After an intense year in a war zone, Alex was relieved to return safely to DC and to GW, in her current role. She was happy to be reunited with her husband, Michael, who is also a Colonial.
Now a professor, Alex feels her military duty and time at GW gives her a unique “perspective of experience” to share with the GW community. Alex also emphasizes GW’s one-of-a-kind location to her students.
“We take our midshipmen over to the Pentagon for professional development, and host admirals, generals, policy makers and Wounded Warriors from Bethesda/Walter Reed in our Naval Science classrooms,” Alex explains. “Where else is that possible?”
Alex also advises students to “reach out to the network of alumni and find a mentor, and gain the value of all the experiences of those who have been there/done that.”

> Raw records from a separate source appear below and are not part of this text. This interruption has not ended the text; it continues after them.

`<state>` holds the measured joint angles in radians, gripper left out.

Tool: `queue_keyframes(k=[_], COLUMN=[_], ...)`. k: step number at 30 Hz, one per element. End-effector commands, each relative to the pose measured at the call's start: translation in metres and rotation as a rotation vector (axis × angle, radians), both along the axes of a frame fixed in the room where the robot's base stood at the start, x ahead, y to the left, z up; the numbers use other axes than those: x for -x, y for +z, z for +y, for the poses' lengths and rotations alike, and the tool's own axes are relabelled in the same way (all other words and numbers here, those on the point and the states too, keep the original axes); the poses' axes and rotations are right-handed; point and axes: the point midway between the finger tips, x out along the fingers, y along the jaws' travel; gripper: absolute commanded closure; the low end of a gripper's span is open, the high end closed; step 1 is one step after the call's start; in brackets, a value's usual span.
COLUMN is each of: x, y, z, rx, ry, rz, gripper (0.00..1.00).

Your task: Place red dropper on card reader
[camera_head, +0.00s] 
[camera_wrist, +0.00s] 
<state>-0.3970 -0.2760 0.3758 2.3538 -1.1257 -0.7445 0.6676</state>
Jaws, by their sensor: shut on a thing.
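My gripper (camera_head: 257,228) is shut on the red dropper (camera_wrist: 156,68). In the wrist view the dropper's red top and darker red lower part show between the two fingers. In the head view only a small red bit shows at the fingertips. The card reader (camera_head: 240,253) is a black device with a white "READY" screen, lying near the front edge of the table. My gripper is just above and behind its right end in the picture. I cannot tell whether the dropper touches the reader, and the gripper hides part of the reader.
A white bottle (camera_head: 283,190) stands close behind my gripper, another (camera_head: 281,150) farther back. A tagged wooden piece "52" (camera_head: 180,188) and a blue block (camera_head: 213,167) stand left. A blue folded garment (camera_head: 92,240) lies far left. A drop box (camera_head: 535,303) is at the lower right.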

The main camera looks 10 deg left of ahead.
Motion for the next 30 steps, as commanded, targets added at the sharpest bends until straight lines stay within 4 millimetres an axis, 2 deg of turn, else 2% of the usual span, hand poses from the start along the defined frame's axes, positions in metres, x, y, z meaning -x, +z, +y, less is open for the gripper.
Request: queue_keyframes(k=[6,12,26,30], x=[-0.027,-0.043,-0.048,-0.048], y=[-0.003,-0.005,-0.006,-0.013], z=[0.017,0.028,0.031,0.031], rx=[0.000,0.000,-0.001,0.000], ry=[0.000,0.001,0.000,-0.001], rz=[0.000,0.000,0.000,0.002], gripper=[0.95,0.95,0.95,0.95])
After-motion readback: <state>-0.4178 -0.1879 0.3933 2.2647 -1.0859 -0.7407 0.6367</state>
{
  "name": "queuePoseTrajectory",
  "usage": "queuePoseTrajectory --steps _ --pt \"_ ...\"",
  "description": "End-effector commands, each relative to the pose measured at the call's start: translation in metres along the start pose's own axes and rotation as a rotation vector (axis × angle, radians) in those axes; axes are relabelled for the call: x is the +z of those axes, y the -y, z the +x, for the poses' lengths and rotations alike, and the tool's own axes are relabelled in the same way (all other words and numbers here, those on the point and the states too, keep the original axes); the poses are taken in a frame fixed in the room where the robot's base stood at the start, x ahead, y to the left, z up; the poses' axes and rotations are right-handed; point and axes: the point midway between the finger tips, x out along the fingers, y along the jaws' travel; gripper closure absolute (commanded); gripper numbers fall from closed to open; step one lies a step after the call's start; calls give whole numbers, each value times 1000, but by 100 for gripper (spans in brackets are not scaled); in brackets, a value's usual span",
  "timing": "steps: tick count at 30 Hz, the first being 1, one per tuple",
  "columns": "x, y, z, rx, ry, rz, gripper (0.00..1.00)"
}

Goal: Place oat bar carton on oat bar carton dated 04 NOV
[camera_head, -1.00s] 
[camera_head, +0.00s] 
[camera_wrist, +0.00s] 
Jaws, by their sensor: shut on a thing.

In addition to her work at GW, Alex volunteers in the local community with youth athletic and mentoring programs. But she still prioritizes her GW community:
“I didn’t graduate and consider my time at GW over, “she says. “I have continued to return to GW in multiple capacities, whenever I could find an excuse or invitation to go to a Colonial sporting event, host a dinner for students at my home, speak to a class, or come back full-time, as I am now.”
No matter where her next Navy assignment takes Alex—her job at GW ends in 2014—armed with her MBA, this future double alumna will stay connected.
“I consider myself a Colonial through-and-through,” Alex explains. “I’m always looking for opportunities to support and improve GW!”